February celebrates Black History

By MSgt Jamie L. Britt 437th Operations Support Squadron

Observed each February, Black History Month is an annual celebration of African American achievement and a time for recognizing the crucial contributions they made in United States history. Originally organized as a one week celebration period, the observance was formally recognized in 1976 by the U.S. government and expanded to include the entire month.

Though many are unaware, the "Father of Black History" recognition is Dr. Carter G. Woodson. He founded the aforementioned celebration in 1926 and called it "Negro History Week." Dr. Woodson specifically chose the second week in February because it fell between the birthdays of famed orator and abolitionist Frederick Douglas and President Abraham Lincoln.

For this year's theme, the Association for the Study of African American Life and History has selected, Hallowed Grounds: Sites of African American Memories. Capturing the importance of specific people and events, the association emphasizes educating American citizens about familiar as well as less known information. For example, the inclusion of the National Mall in Washington, DC may be familiar to most.
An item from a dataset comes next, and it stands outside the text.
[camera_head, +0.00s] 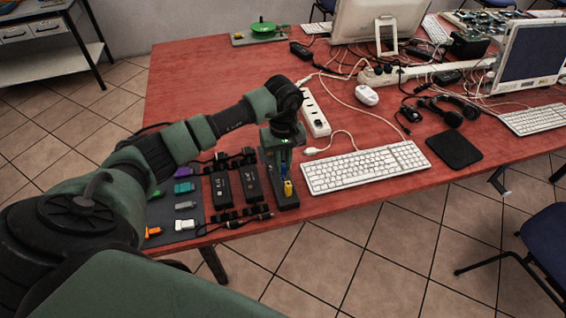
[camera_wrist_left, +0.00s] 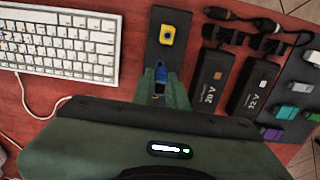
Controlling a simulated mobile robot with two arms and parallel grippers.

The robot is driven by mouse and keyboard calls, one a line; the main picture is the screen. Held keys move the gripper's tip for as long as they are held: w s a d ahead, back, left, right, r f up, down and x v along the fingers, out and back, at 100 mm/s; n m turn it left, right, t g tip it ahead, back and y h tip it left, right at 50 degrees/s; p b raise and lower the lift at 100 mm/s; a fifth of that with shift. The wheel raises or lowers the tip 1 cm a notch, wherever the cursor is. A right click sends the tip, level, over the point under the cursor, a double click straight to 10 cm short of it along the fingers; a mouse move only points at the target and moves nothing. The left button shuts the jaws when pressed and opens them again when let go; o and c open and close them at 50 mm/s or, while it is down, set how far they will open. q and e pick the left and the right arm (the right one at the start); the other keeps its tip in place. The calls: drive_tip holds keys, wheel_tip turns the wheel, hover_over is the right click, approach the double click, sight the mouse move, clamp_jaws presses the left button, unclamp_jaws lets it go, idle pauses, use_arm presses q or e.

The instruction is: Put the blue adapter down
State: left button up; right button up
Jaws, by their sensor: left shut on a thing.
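My left gripper (camera_head: 284,176) is over a narrow dark plate (camera_head: 288,204) near the table's front edge. It is shut on the blue adapter (camera_wrist_left: 160,76), which shows between the fingertips in the left wrist view. The fingers hide part of the adapter. I cannot tell whether the blue adapter touches the plate. My right gripper is not in view.
Two black power bricks, marked 20 V (camera_wrist_left: 210,82) and 12 V (camera_wrist_left: 254,88), lie beside the plate. A dark mat (camera_head: 193,236) holds several coloured adapters. A white keyboard (camera_head: 366,168) and a power strip (camera_head: 314,112) lie close by. Cables clutter the back.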

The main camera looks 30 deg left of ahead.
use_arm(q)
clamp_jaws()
For it was there in August 1963 that Dr. Martin Luther King Jr. delivered his iconic "I have a dream" speech to a crowd of over 200,000.

However, there are a myriad of other memorable sites that deserve further investigation. One such location is Kingsley Plantation, situated northeast of Jacksonville, FL, on Fort George Island. It was there that Zephaniah Kingsley, owner of the largest plantation in Florida, fought against federal laws that greatly prohibited activities of slaves and free black people. Even though he owned slaves, Kingsley was a strong believer in treating people according to their abilities, not their color.

Fast-forward nearly a century and a half to the small southern town of Selma, AL, and you're reminded of the heart-wrenching day known as "Bloody Sunday." On March 7, 1965, a group of demonstrators marching from Selma to Montgomery in support of voting rights were stopped by law enforcement officials at the Edmund Winston Pettus Bridge. What ensued was an attack on otherwise peaceful demonstrators and served as a catalyst for the passage of the Voting Rights Act less than five months later by President Lyndon B. Johnson.

In the end, it doesn't take much digging to see just how impactful African American men and women have been in the history of this nation. From humble beginnings, to settings as monumental as the White House, the achievements of "Black America" are both awe inspiring and inspirational. Even today, the diversity of our schools, businesses and military serve as a true testament to the unwavering spirit and fortitude of many previous generations; each steadily moving forward over hallowed ground in the pursuit of equal rights for all!